Using the records below, quote only the span that opens with the line containing "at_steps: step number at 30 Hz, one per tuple" and closes with the line containing "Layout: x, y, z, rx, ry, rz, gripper", exactly and inclusively.
─── Data extract ───
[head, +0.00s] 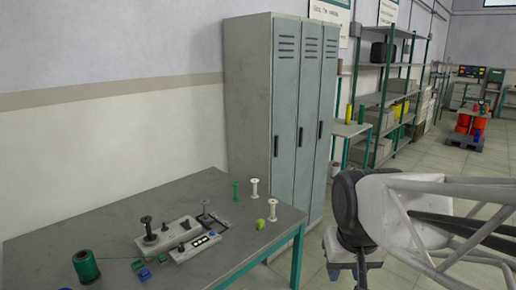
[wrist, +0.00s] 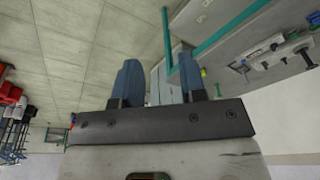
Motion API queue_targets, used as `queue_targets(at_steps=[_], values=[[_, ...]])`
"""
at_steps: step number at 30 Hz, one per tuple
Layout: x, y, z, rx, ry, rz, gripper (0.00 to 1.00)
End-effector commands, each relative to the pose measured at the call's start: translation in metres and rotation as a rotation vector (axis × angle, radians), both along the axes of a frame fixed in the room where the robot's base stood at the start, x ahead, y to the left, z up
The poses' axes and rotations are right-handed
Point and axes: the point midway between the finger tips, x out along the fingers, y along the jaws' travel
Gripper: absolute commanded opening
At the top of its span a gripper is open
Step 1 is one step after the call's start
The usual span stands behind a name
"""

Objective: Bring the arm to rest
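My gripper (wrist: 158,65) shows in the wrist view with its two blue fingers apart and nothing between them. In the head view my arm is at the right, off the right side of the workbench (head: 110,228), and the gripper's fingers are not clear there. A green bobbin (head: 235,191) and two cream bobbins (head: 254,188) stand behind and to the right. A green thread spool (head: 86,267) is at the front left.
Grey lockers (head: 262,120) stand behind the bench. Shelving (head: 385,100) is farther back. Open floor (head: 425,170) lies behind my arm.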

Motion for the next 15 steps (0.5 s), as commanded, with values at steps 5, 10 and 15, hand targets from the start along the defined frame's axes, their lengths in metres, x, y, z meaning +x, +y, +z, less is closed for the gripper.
───
─── Data extract ───
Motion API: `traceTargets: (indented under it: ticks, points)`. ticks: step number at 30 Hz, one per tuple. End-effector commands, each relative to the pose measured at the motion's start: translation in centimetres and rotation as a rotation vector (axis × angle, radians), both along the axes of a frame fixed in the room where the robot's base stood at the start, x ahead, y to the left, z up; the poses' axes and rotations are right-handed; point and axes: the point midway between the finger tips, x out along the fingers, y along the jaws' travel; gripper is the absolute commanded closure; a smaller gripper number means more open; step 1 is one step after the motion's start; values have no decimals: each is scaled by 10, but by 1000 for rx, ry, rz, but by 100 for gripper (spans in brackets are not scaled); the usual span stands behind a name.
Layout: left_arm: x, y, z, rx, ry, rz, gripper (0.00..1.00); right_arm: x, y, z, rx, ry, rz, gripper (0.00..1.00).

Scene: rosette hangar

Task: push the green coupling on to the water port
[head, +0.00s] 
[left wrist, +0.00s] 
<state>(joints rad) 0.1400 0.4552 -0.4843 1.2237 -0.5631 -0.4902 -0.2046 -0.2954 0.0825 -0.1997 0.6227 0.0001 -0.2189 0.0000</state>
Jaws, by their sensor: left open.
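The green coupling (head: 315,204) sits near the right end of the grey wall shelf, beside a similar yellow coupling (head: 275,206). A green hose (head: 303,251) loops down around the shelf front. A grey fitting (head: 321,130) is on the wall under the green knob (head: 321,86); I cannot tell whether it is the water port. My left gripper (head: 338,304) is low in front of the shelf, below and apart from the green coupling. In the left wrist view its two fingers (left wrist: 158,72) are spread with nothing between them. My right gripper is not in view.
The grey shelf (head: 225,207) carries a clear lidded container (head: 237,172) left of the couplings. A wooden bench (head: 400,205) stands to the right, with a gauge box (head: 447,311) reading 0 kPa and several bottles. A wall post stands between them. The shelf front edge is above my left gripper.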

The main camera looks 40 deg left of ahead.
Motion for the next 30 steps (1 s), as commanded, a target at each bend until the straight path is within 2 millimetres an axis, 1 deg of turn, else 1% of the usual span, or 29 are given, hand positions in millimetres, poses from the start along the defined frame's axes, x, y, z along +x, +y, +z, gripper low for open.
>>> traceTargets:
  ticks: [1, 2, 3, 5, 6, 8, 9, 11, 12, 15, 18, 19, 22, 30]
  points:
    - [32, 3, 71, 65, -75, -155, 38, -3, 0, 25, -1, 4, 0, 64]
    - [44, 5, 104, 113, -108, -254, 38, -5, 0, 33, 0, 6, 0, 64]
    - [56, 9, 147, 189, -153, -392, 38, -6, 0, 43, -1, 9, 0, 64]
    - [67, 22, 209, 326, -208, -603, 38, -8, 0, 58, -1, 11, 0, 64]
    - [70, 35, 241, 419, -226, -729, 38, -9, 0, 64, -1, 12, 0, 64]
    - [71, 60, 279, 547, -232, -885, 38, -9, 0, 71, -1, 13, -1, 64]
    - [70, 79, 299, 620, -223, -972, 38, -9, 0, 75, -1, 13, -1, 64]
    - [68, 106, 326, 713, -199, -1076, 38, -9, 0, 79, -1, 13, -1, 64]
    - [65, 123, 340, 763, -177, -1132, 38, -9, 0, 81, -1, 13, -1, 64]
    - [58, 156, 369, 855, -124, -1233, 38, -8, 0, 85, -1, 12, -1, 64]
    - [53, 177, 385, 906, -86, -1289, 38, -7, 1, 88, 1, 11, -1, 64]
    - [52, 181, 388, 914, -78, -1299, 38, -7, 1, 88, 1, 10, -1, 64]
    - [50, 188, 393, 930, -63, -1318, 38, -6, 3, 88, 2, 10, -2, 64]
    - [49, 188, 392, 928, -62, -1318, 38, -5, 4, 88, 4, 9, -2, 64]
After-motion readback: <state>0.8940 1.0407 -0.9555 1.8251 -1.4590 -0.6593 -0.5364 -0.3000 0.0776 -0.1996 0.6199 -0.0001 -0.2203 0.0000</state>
───
_Reply_
at_steps: step number at 30 Hz, one per tuple
Layout: x, y, z, rx, ry, rz, gripper (0.00 to 1.00)

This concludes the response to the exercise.